Speier was charged with both runs. His ERA now sits at 6.75 on the season. But Thornton, who has been thrust into more leverage situations with absence of Matt Brash and Gregory Santos and inconsistency of Stanek, has either allowed a run or allowed an inherited runner to score in eight of his last 12 outings. Of the 10 runners he’s inherited in outings this season, seven have scored.

“We just weren’t able to hold them down,” Servais said. “With where we were at in the game, I liked where our bullpen was at. We just didn’t get it done.”

But even had Servais kept Gilbert in the game and got another scoreless frame, or if Speier or Thornton could have avoided the damage, the Mariners still had to find a way to score another run in the eighth or ninth inning. And that’s the farthest thing from a given.

Down 3-1, the Mariners were held scoreless in eighth and ninth just like they were in every inning but the fifth.

“You have to do more than one run offensively,” Servais said.

For the first four innings, Washington starter Trevor Williams located his 89-mph sinker – that’s not a typo, it tops out at 90 mph on occasion – along with his slider and changeup to the edges of the strike zone. The Mariners did little against him, tallying two hits and striking out eight times, including Luke Raley, Cal Raleigh and Dominic Canzone in the fourth.

Julio Rodriguez ended Williams’ run of scoreless innings and his personal home run drought, crushing a sinker over the wall in dead center for this third homer of the year.

That was all the Mariners would get.

Williams was credited with five innings pitched, but he started the sixth inning and gave up a double to Dylan Moore, which ended his outing at 85 pitches.
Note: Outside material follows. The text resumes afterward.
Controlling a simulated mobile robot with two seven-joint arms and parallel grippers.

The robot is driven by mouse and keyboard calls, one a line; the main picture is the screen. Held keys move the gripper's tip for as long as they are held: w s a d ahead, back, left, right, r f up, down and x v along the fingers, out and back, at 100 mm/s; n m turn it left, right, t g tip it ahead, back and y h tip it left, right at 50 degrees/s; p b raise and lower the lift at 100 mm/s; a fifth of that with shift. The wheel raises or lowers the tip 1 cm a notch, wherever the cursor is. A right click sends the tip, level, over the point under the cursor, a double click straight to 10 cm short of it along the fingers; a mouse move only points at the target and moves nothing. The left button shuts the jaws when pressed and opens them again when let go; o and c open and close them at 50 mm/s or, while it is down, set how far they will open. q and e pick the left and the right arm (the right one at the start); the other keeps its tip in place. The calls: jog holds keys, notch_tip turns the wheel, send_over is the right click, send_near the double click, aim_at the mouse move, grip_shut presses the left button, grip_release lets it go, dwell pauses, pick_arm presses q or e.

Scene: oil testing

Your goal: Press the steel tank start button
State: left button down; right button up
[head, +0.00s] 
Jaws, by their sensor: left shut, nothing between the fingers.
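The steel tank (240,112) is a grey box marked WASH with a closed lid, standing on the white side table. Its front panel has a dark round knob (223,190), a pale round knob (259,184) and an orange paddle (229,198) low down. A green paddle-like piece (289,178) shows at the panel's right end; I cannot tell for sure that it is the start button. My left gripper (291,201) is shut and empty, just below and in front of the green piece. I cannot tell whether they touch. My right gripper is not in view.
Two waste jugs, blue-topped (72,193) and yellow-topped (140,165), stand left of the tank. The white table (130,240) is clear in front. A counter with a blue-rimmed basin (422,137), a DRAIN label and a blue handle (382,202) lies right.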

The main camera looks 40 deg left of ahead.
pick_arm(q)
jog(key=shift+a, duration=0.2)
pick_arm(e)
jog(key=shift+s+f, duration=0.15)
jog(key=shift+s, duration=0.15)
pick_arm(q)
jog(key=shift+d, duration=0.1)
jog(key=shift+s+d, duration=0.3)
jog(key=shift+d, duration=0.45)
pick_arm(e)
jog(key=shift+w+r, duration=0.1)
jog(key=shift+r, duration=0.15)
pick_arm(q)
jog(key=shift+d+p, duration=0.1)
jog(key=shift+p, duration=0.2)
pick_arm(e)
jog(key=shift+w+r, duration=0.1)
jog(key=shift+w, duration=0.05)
He allowed the one run on five hits with no walks and eight strikeouts.

Gilbert’s one run allowed came in the second inning. Luis Garcia reached on a swinging bunt that Gilbert tried to grab with a sliding attempt. After Garcia stole second, Winker dropped a drag bunt toward first base that Gilbert couldn’t quite grab despite a lunging, falling attempt. With runners on the corners, Ruiz hit a sac fly to center. Of the three hits allowed by Gilbert, only one – a fifth-inning double by Ruiz – left the infield.